Items from a dataset:
::::::::

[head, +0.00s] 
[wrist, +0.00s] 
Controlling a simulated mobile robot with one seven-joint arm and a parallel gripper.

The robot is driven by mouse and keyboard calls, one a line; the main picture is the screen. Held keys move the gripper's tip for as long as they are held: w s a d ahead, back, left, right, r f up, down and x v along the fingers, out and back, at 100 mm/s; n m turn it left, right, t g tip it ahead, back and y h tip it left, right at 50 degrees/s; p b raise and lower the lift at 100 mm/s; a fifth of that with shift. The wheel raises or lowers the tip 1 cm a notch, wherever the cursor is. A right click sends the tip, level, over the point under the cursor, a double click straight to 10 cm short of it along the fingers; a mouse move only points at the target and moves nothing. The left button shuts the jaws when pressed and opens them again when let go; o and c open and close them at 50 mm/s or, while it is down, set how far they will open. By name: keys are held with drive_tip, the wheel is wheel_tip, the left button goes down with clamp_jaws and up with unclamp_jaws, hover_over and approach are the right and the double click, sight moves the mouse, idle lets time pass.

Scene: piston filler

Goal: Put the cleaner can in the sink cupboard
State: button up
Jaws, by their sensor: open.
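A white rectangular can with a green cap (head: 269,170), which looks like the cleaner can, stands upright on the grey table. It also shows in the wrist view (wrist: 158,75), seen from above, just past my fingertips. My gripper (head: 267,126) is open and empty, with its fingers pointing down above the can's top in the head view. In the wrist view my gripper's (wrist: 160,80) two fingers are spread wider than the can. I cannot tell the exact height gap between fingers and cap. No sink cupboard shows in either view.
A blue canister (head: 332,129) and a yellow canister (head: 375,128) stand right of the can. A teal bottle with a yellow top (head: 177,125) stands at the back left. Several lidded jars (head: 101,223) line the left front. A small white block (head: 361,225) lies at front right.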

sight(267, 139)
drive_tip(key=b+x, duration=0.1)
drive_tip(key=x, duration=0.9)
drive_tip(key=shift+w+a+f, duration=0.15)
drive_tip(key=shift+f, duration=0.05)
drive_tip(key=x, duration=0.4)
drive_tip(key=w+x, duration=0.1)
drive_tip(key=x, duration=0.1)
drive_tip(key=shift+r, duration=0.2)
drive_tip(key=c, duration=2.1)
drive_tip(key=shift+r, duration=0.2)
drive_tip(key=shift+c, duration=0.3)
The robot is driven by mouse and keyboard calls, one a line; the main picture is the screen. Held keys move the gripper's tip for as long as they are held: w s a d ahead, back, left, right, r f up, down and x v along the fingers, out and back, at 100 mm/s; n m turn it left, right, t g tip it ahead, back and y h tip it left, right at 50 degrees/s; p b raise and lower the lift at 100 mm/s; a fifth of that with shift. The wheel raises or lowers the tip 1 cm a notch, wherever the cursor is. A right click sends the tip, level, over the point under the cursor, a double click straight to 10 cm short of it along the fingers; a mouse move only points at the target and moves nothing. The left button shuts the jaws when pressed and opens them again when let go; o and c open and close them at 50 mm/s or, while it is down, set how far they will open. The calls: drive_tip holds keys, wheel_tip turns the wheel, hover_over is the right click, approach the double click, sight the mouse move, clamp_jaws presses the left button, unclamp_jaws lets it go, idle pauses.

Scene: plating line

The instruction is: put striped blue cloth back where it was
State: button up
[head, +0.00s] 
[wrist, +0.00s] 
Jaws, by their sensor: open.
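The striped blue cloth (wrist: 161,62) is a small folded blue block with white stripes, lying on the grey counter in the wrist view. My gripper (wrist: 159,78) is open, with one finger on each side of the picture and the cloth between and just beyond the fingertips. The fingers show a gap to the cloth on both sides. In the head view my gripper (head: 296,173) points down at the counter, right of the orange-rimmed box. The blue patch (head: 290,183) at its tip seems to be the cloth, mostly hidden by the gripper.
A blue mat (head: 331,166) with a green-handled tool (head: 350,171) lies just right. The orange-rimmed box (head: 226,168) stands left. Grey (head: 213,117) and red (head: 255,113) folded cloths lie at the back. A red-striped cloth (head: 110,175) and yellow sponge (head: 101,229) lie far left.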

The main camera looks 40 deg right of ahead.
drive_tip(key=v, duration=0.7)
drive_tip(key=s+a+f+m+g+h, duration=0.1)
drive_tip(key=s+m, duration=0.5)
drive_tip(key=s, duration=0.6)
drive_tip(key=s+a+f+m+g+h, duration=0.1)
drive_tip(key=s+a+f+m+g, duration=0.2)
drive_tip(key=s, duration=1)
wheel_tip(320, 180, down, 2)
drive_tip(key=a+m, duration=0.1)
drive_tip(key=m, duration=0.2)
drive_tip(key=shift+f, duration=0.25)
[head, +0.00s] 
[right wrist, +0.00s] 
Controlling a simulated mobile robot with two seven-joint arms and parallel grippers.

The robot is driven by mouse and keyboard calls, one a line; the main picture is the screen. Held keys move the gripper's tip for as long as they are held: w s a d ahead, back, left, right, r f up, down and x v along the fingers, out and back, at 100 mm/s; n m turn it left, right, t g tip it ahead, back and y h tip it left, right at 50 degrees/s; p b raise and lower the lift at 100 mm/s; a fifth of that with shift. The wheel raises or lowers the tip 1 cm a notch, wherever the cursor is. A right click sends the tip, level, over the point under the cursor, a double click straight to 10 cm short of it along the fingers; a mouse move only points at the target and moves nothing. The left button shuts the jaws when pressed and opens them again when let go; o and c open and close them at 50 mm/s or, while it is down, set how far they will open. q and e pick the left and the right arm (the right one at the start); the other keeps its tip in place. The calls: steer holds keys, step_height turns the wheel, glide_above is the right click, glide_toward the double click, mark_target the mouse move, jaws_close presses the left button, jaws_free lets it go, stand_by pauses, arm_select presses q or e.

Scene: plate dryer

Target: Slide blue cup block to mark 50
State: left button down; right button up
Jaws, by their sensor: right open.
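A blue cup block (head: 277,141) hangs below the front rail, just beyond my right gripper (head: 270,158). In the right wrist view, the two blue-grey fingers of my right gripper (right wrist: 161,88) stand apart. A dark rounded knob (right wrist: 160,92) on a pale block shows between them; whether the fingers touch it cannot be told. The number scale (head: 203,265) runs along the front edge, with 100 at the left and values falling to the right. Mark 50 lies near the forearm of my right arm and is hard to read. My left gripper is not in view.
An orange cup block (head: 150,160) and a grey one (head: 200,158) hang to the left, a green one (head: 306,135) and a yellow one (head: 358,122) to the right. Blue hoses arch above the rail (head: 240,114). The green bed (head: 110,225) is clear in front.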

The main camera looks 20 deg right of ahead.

::::::::

What to do: Find the string "Scene" in the listing and return every line that holds it.

Answer for the task:
Scene: piston filler
Scene: plating line
Scene: plate dryer

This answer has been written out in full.